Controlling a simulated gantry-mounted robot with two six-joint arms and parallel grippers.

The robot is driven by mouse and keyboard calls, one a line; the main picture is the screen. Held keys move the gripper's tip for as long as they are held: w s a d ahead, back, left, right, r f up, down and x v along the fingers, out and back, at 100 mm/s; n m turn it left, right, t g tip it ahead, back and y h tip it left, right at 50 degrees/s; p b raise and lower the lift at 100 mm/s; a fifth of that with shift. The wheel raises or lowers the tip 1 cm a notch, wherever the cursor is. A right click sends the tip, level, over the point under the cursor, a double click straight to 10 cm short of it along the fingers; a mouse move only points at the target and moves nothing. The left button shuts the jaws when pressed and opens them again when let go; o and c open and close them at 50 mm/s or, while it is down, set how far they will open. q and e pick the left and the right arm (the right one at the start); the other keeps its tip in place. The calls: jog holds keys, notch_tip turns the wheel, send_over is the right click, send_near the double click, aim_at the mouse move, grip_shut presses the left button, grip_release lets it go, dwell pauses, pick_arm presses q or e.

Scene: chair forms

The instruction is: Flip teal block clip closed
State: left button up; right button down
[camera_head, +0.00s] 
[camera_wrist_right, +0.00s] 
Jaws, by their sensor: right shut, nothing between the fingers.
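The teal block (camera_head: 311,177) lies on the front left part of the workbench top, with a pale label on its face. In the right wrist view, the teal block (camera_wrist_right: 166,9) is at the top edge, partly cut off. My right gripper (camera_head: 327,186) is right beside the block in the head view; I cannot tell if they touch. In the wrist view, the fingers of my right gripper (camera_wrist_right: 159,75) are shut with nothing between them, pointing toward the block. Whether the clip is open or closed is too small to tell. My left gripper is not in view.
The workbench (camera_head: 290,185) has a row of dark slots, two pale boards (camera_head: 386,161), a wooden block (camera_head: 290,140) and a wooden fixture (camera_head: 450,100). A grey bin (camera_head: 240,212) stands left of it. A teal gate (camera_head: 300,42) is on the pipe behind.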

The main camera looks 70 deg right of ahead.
════════════════
# PROMPT:
Starting with the line that contains "State: left button up; right button down", return each line through the last one of the data above, exactly as written and nothing more.

# CORRECT OUTPUT:
State: left button up; right button down
[camera_head, +0.00s] 
[camera_wrist_right, +0.00s] 
Jaws, by their sensor: right shut, nothing between the fingers.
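The teal block (camera_head: 311,177) lies on the front left part of the workbench top, with a pale label on its face. In the right wrist view, the teal block (camera_wrist_right: 166,9) is at the top edge, partly cut off. My right gripper (camera_head: 327,186) is right beside the block in the head view; I cannot tell if they touch. In the wrist view, the fingers of my right gripper (camera_wrist_right: 159,75) are shut with nothing between them, pointing toward the block. Whether the clip is open or closed is too small to tell. My left gripper is not in view.
The workbench (camera_head: 290,185) has a row of dark slots, two pale boards (camera_head: 386,161), a wooden block (camera_head: 290,140) and a wooden fixture (camera_head: 450,100). A grey bin (camera_head: 240,212) stands left of it. A teal gate (camera_head: 300,42) is on the pipe behind.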

The main camera looks 70 deg right of ahead.

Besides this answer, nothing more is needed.